I visit this site for entertainment. My preferred form of entertainment is to engage in substantive discussion of complex legal issues, and unfortunately this site is still the best forum for that on the internet that I know of, which is why I'm still coming here.
But ultimately it's Prof. Volokh's site, so he gets to choose the format. And if he thinks spam and hot takes are the best approach, then so be it: I'll entertain myself with cheap potshots instead.
I would note that Prof. Blackman sets himself up so well for easy dunks that it really doesn't require investing very much time!

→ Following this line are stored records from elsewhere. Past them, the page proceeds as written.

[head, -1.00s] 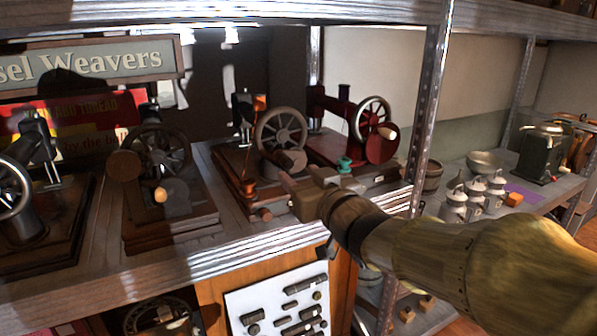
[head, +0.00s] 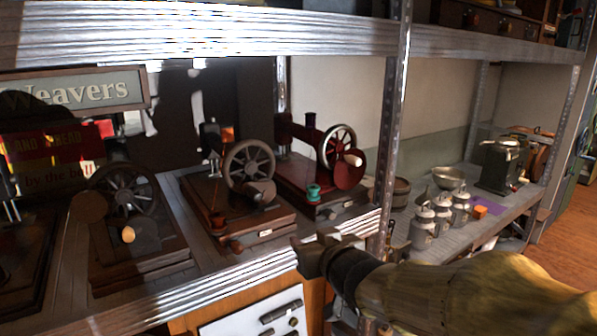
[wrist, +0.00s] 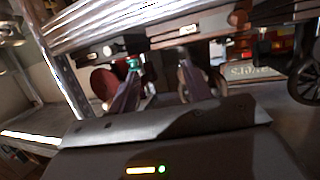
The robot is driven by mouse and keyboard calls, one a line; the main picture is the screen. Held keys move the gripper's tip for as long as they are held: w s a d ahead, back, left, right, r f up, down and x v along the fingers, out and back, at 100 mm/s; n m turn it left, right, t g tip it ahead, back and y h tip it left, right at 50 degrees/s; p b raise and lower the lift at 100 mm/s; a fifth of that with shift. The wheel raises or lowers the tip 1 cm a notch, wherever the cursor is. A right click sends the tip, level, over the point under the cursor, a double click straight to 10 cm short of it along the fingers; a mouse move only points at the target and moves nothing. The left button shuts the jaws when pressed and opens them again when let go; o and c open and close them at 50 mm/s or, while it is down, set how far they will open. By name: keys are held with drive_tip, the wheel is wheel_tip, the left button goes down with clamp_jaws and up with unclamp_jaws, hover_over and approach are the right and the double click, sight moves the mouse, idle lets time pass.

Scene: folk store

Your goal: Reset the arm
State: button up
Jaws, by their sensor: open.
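My gripper (head: 312,256) is at the front edge of the shelf in the head view, below the red sewing machine. In the wrist view its two fingers (wrist: 158,92) are apart with nothing held between them. My arm reaches in from the lower right. The wrist view is tilted, and the shelf and sewing machines show beyond the fingers.
Several sewing machines stand on the wooden shelf (head: 215,262), among them a red one (head: 345,170) and a dark one (head: 248,165). A metal post (head: 391,130) rises close to my gripper. White canisters (head: 424,226) and a metal bowl (head: 448,177) stand farther right.

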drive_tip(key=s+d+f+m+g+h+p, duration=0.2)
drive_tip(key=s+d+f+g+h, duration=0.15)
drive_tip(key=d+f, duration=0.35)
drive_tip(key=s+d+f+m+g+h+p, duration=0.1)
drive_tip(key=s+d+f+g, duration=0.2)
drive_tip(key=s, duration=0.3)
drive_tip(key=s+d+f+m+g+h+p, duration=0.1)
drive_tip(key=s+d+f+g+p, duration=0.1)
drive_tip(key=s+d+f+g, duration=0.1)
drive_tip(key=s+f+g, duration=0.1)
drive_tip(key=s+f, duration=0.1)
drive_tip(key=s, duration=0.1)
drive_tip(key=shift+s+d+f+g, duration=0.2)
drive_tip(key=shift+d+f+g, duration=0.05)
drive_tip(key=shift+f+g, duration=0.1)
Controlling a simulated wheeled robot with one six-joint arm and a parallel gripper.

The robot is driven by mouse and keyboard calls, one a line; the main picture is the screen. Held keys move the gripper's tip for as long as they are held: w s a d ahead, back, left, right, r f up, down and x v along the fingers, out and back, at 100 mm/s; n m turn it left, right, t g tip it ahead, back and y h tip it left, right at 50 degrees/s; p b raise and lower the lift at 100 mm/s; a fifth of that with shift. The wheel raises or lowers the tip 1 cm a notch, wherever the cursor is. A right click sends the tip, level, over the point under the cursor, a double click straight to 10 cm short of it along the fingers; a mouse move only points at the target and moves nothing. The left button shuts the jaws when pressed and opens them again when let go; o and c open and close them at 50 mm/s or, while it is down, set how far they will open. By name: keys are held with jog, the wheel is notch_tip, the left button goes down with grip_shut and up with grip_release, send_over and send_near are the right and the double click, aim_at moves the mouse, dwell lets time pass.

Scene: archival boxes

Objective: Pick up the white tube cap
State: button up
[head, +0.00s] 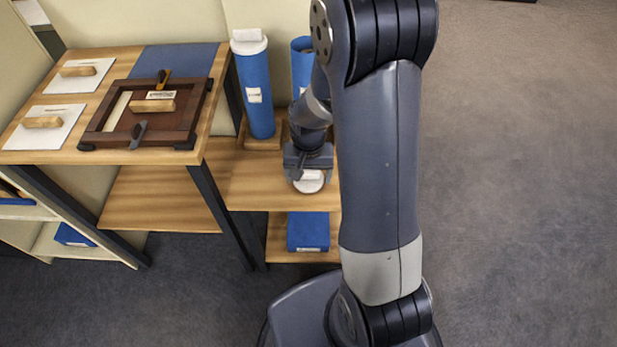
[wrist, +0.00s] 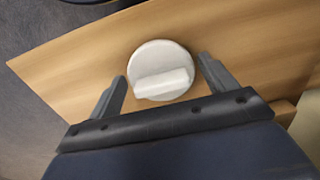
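A round white tube cap (head: 311,184) with a raised bar handle (wrist: 164,84) lies on the lower wooden shelf, near its front edge. It also shows whole in the wrist view (wrist: 155,52). My gripper (head: 308,172) is above the cap and partly covers it in the head view. In the wrist view my gripper (wrist: 161,68) is open, with one finger on each side of the cap. A gap shows between each finger and the cap, and nothing is held.
A blue tube (head: 256,92) with a white top stands behind left of my gripper; another blue tube (head: 301,62) is partly hidden by my arm. A higher table (head: 213,105) with a brown frame (head: 112,138) is at the left. A blue box (head: 308,230) sits below.

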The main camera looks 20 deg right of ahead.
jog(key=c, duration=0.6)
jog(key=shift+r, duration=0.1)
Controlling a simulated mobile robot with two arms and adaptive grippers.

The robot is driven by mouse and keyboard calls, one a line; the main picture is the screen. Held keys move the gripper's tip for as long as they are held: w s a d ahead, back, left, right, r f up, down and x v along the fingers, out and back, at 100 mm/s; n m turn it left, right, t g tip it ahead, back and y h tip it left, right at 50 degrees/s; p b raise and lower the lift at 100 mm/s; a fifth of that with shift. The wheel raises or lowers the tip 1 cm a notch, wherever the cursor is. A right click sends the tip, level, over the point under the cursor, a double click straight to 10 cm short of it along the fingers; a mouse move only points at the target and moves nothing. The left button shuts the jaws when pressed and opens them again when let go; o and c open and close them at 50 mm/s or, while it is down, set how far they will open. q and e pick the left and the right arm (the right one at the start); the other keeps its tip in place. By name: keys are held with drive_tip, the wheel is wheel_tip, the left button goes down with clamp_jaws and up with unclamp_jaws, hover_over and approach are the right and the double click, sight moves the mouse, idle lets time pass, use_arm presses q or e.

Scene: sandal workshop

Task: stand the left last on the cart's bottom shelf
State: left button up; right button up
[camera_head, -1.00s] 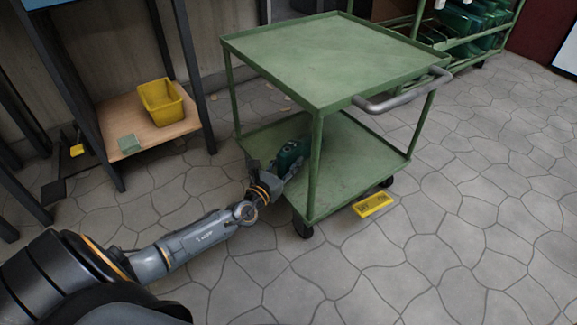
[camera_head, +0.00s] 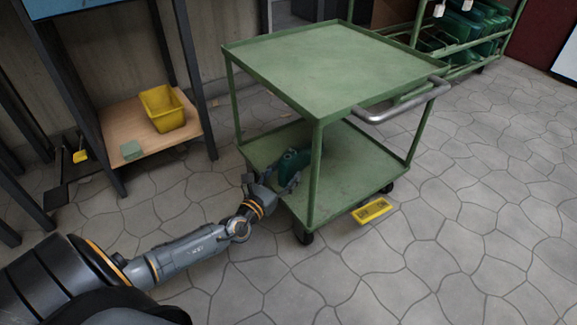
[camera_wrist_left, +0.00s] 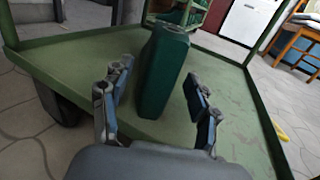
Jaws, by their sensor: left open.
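The left last is a dark green block (camera_head: 291,165) standing on the bottom shelf of the green cart (camera_head: 345,192), near the shelf's left edge. In the left wrist view the last (camera_wrist_left: 160,75) stands upright on the green shelf (camera_wrist_left: 75,52). My left gripper (camera_head: 281,183) reaches in over the shelf edge. Its two fingers (camera_wrist_left: 158,108) are spread apart, one on each side of the last's near end, with gaps between fingers and last. My right gripper is out of view.
A cart post (camera_head: 315,175) stands just right of the gripper. The cart's top shelf (camera_head: 330,60) hangs above. A yellow sign (camera_head: 371,210) lies on the floor by the cart. A yellow bin (camera_head: 163,108) sits on a wooden shelf at left. The floor in front is clear.

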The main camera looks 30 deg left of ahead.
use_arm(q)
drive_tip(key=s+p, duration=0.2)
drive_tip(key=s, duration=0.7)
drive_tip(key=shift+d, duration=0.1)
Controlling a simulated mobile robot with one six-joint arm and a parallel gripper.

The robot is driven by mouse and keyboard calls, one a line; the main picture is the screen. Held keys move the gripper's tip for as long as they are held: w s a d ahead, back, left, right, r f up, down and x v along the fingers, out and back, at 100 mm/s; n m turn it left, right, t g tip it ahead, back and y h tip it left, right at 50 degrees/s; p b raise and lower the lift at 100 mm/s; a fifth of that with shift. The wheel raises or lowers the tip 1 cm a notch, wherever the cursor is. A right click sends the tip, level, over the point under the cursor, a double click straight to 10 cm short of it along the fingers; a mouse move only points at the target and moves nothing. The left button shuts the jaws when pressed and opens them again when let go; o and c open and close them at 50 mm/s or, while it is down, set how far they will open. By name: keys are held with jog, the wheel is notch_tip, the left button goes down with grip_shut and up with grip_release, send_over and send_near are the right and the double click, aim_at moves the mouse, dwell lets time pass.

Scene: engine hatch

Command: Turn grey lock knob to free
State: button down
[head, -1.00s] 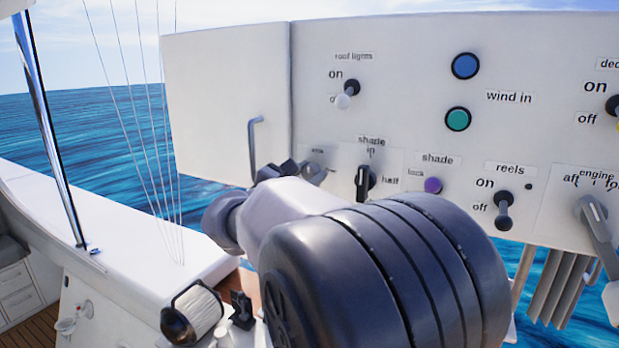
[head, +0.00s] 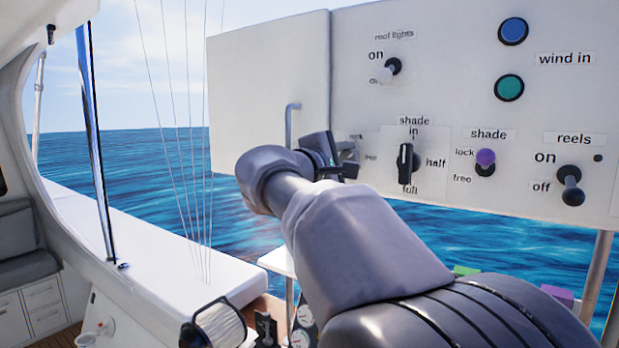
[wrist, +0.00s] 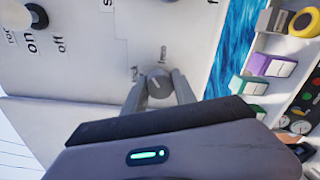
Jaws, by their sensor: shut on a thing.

I just want to say one thing:
NERDS!
IANAL, let alone a law professor or constitutional scholar, so I may well be missing something. Is this really a topic that has never been examined comprehensively before? Josh refers to several other approaches to this issue in the post. Were they not comprehensive, or does comprehensive have a different meaning in this context?
When publishing in academia you're always supposed to pretend that nobody's done what you have before, it helps if you don't even bother to see if somebody has or simply dismiss it.
" The first two installments total nearly 130 pages. "
That's nearly as long as some blowhards' resumes!
(singing Caroline, No . . .)
How many law schools in the United States (among roughly 200) are ranked below South Texas College of Law Houston?
__ zero
__ two
__ four
__ six
__ eight
__ ten or more
(Don't fall for either of the "obvious" choices)
The odds that even a single one of the Framers would have agreed with this long list of microdistinctions is approximately 0.0000%.